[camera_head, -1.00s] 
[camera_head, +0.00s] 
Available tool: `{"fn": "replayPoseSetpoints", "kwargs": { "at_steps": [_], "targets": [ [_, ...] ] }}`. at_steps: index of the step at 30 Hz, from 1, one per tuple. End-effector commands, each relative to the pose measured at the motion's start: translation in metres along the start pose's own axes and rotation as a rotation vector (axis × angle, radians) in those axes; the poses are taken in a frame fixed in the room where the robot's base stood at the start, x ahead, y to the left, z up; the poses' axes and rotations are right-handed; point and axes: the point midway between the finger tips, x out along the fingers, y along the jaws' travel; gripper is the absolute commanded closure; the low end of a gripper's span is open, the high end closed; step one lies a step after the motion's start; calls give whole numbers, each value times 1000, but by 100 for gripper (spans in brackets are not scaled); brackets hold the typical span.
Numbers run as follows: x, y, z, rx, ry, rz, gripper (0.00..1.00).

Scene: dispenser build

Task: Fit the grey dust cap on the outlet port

################

Please repeat the listing exactly, with nothing left out.

[camera_head, -1.00s] 
[camera_head, +0.00s] 
Available tool: `{"fn": "replayPoseSetpoints", "kwargs": { "at_steps": [_], "targets": [ [_, ...] ] }}`. at_steps: index of the step at 30 Hz, from 1, one per tuple. End-effector commands, each relative to the pose measured at the motion's start: translation in metres along the start pose's own axes and rotation as a rotation vector (axis × angle, radians) in those axes; the poses are taken in a frame fixed in the room where the robot's base stood at the start, x ahead, y to the left, z up; the poses' axes and rotations are right-handed; point and axes: the point midway between the finger tips, x out along the fingers, y along the jaws' travel; gripper is the absolute commanded closure; the low end of a gripper's span is open, the high end closed; step one lies a step after the motion's start; calls give whole numbers, each value times 1000, but by 100 for gripper (spans in brackets are not scaled); brackets hold the typical span.
Numbers run as follows: x, y, z, rx, ry, rz, gripper (0.00..1.00).

Scene: dispenser build

Task: Fit the grey dust cap on the outlet port

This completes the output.